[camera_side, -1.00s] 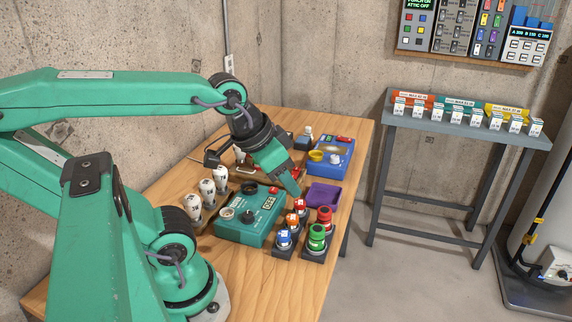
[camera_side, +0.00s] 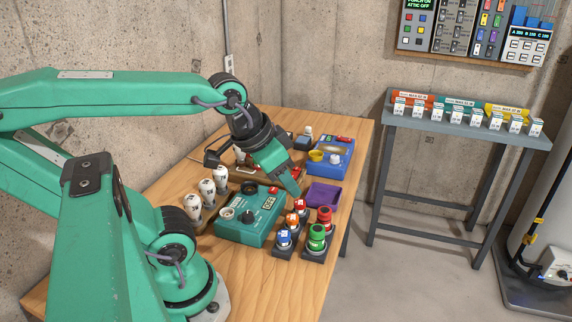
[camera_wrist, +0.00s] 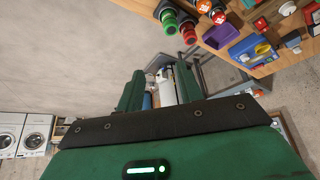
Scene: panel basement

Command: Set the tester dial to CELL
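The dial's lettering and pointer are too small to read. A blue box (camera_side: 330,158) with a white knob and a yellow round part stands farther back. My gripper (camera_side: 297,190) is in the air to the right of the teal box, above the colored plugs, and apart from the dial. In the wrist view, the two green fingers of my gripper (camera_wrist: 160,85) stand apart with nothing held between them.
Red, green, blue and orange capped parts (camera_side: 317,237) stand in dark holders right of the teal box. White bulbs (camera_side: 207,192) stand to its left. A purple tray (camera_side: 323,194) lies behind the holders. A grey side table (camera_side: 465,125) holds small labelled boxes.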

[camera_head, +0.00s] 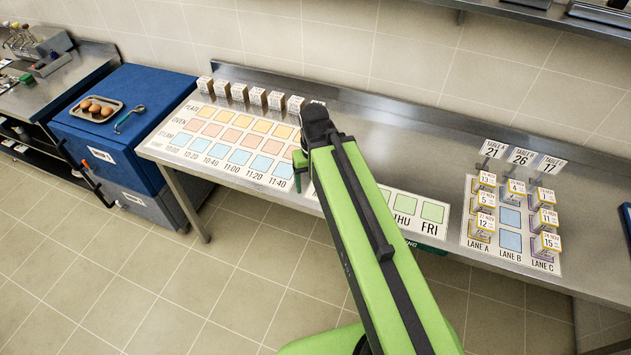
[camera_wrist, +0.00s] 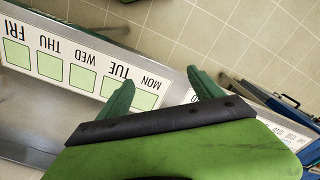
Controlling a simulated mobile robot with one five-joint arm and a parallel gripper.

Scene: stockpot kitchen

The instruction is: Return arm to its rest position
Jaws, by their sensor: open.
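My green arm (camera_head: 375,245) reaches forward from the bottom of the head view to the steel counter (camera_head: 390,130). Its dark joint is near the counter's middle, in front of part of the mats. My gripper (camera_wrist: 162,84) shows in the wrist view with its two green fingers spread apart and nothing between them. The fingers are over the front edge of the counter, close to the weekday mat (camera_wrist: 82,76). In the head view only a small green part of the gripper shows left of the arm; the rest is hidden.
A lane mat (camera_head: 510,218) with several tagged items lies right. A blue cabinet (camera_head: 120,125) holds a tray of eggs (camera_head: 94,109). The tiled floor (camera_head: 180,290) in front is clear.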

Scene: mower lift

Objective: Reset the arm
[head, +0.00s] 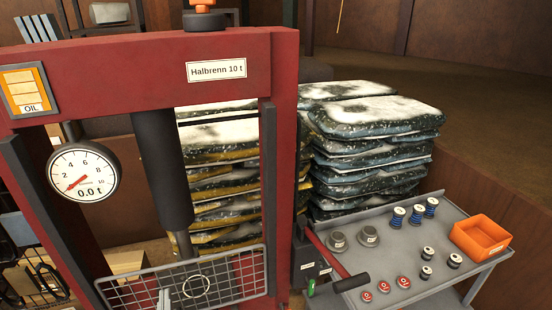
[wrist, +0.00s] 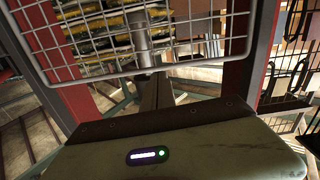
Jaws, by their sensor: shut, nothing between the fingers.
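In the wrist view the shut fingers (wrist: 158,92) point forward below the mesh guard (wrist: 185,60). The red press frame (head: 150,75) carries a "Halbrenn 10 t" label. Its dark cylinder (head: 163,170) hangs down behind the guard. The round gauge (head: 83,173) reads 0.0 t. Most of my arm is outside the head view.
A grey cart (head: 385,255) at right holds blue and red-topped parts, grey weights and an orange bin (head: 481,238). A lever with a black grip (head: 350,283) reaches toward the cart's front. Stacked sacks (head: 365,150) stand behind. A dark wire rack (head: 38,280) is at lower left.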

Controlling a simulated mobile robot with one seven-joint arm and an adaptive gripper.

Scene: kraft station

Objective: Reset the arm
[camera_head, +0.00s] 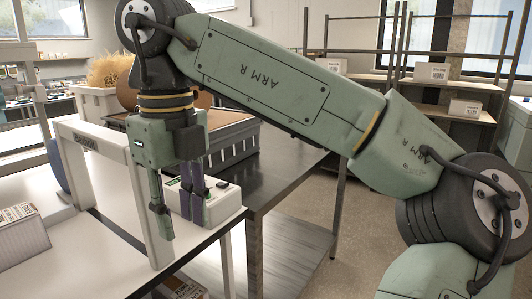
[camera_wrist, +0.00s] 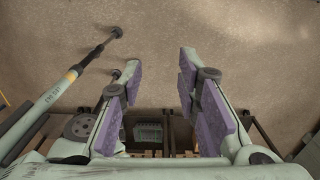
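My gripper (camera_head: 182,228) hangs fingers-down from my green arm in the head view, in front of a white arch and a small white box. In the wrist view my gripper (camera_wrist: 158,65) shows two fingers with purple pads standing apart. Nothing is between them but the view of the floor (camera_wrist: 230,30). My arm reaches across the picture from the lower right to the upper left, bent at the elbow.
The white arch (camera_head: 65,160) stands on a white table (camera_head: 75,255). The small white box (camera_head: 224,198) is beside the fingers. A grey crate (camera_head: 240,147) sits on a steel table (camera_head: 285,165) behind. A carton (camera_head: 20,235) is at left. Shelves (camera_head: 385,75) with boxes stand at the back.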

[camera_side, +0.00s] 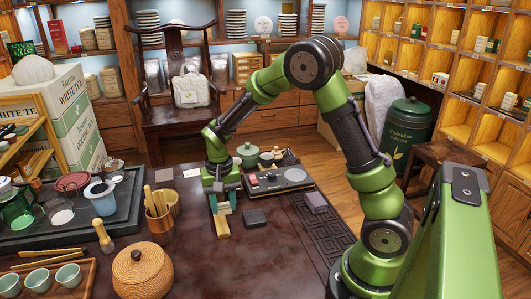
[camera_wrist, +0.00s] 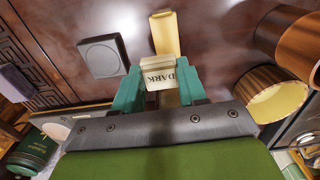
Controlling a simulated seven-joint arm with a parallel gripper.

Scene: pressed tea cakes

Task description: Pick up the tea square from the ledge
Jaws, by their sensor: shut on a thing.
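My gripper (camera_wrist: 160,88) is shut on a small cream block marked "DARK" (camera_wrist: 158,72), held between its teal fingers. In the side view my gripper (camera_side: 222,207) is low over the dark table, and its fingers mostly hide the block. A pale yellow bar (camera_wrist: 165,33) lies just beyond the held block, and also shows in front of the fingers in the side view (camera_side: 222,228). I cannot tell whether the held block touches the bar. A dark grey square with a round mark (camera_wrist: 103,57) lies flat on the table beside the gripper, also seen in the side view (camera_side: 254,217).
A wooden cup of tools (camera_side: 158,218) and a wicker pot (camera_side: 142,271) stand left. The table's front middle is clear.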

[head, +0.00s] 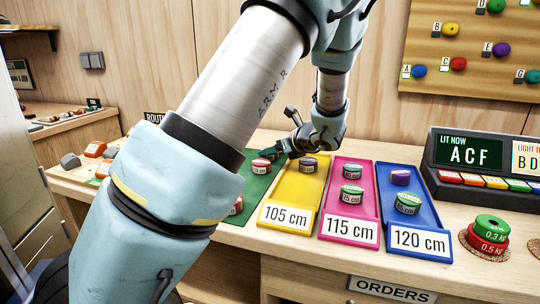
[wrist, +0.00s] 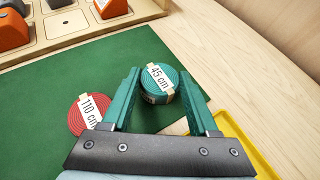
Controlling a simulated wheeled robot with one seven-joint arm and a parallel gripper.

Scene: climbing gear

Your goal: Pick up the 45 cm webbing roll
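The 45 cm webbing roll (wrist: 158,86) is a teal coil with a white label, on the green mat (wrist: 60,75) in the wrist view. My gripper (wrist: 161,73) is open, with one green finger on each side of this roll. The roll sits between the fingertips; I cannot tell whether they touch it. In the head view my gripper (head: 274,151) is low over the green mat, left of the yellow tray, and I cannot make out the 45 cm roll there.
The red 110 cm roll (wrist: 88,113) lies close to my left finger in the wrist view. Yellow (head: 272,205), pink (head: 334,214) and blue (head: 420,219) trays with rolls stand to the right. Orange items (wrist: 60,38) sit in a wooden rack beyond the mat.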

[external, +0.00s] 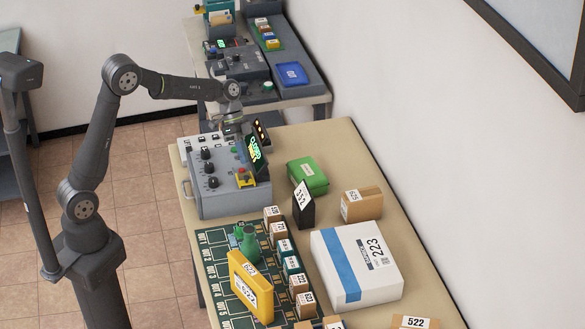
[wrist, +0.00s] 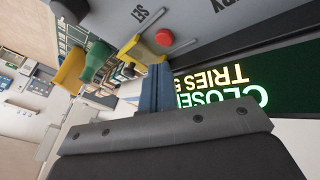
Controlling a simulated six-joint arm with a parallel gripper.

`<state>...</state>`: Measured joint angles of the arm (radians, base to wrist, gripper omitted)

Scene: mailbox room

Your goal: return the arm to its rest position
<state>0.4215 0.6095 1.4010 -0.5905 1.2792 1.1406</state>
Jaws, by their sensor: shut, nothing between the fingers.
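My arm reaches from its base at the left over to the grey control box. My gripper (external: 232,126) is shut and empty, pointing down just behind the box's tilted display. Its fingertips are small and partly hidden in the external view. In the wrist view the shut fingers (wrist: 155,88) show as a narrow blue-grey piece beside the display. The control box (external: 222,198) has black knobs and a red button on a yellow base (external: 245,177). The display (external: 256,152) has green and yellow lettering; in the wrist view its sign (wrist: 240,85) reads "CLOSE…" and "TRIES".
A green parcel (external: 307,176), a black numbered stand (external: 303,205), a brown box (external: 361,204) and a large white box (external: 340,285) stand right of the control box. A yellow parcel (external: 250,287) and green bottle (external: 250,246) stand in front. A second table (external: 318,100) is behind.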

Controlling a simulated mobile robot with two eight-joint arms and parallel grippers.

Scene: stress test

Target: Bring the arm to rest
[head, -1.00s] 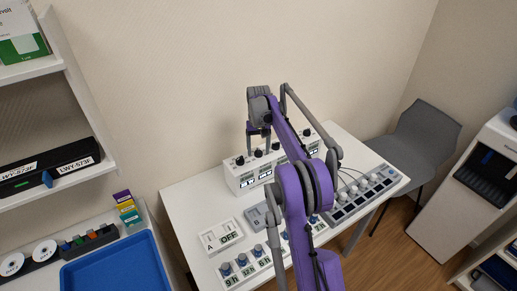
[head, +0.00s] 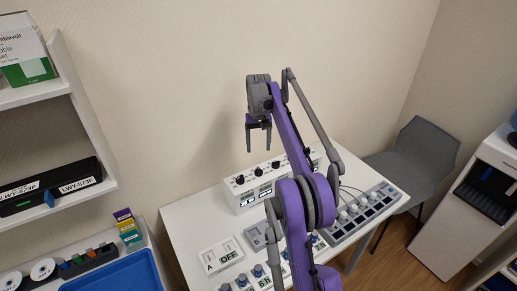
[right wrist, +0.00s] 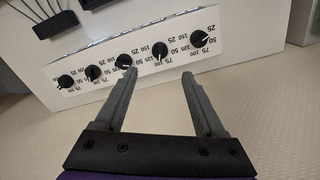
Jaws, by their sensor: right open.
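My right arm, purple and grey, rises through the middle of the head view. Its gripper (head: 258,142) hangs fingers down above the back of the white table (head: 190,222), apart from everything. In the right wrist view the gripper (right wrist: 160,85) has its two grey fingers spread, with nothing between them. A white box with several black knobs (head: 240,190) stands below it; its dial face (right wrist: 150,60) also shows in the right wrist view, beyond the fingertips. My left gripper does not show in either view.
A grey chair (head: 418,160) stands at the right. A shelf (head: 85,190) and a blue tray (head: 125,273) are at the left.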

TASK PROMPT: All lines from the start of the entries above through the line containing "The instruction is: Return" are to be given again exactly; the pictures are not.

SOLVED EXERCISE:
[camera_side, -1.00s] 
[camera_side, +0.00s] 
[camera_wrist, +0.00s] 
Scene: panel basement

Command: Set the tester dial to CELL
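The dial's lettering and pointer are too small to read. A blue box (camera_side: 330,158) with a white knob and a yellow round part stands farther back. My gripper (camera_side: 297,190) is in the air to the right of the teal box, above the colored plugs, and apart from the dial. In the wrist view, the two green fingers of my gripper (camera_wrist: 160,85) stand apart with nothing held between them.
Red, green, blue and orange capped parts (camera_side: 317,237) stand in dark holders right of the teal box. White bulbs (camera_side: 207,192) stand to its left. A purple tray (camera_side: 323,194) lies behind the holders. A grey side table (camera_side: 465,125) holds small labelled boxes.

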[camera_head, +0.00s] 
[camera_wrist, +0.00s] 
Controlling a simulated mobile robot with one five-joint arm and a parallel gripper.

Scene: stockpot kitchen

The instruction is: Return arm to its rest position

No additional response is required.